There is a clear distinction between an insurance policy or contract and an annuity policy or contract. This is implied by the stipulation for it is expressly stated therein that the annuity contracts on account of which this controversy arose are not contracts of life insurance. And the cases which have considered the subject have uniformly recognized the distinction. See Curtis v. New York L. Ins. Co. 217 Mass. 47, 104 N.E. 553, Ann. Cas. 1915C, 945; Re Thornton, 186 Minn. 351, 243 N.W. 389; People ex rel. Metropolitan L. Ins. Co. v. Knapp, 193 A.D. 413, 184 N.Y.S. 345, affirmed in 231 N.Y. 630, 132 N.E. 916, supra; Hall v. Metropolitan L. Ins. Co. 146 Or. 32,28 P.2d 875; Com. v. Metropolitan L. Ins. Co. 254 Pa. 510, 98 A. 1072, supra; Rishel v. Pacific Mut. L. Ins. Co. (C.C.A. 10th) 78 F.2d 881; Carroll v. Equitable Life Assur. Soc. (D.C.) 9 F. Supp. 223; 3 C.J.S. pp. 1374, et seq.
Section 6458, Comp. Laws 1913, defines insurance as a contract whereby one undertakes to indemnify another against loss or damage arising from an unknown or contingent event. And § 6460, Comp. Laws 1913, says that the most usual kinds of insurance are (1) Marine insurance, (2) Fire insurance, (3) Life insurance, (4) Health insurance, (5) Accident insurance. These sections were in effect at the time of the adoption of chapter 69, Laws of Dakota 1885, to which we have heretofore referred. When chapter 73, Session Laws 1891, supra, was enacted, the legislature evidenced a recognition of the fact that the writing of annuity contracts was not within the scope of the insurance business by specifically providing that insurance companies might write such contracts. Were it otherwise there was no necessity for this provision. Further legislative recognition of this fact was later evidenced by the enactment of chapter 142, Sess. Laws 1897 (Comp.

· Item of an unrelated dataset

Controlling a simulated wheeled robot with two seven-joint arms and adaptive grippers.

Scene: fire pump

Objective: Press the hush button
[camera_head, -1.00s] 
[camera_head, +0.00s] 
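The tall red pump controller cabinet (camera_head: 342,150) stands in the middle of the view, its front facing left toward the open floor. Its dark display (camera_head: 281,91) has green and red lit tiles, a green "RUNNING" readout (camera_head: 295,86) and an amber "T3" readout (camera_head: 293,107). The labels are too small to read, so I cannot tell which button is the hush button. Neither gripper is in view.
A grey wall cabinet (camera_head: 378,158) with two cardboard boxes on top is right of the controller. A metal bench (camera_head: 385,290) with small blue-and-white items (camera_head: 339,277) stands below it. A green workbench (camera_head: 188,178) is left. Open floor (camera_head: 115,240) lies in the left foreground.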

Laws 1913, § 5205) which provides for the organization and management of annuity, safe deposit, surety and trust companies. Nowhere in the statute is there a definition of an annuity or an annuity contract. And though § 4836, supra, authorizes the incorporation *Page 652 of insurance companies with power to grant and pay annuities, there is no statutory direction or regulation as to the character or form of such contracts. On the other hand, the terms and provisions of insurance contracts are meticulously prescribed by §§ 6634, et seq.

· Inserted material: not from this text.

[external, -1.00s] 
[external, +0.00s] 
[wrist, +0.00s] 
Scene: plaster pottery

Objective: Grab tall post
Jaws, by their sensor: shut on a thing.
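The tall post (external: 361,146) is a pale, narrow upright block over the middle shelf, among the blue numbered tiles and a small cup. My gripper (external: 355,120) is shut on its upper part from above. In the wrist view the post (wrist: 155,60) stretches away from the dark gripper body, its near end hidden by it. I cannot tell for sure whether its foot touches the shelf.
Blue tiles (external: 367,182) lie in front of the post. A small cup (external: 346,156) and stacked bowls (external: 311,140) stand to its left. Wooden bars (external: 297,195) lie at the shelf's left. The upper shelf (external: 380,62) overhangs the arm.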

Section 4915, Comp. Laws 1913, requires that the statement contemplated by § 4916, supra, shall be filed with the Commissioner of Insurance. Section 4924, supra, provides that at the time of making the statement pursuant to § 4916, every insurance company doing business within this state shall pay to the commissioner the tax imposed by § 4924, and that the commissioner shall not issue his certificate of authority to transact business until such tax is paid. Section 4924, clearly refers to the statement defined by § 4916. The latter section applies to all insurance companies, whether organized for the purpose of writing life insurance or for the writing of the several other kinds of insurance.
Taking all of the foregoing matters into consideration it is obvious that when the legislature provided in § 4924 that the tax should be reckoned upon the gross amount of premiums received, it had in mind such premiums only as were thus required to be specified in the statement prescribed in § 4916. It is likewise clear that "premium" or "considerations" for annuity contracts were not among those required to be specified.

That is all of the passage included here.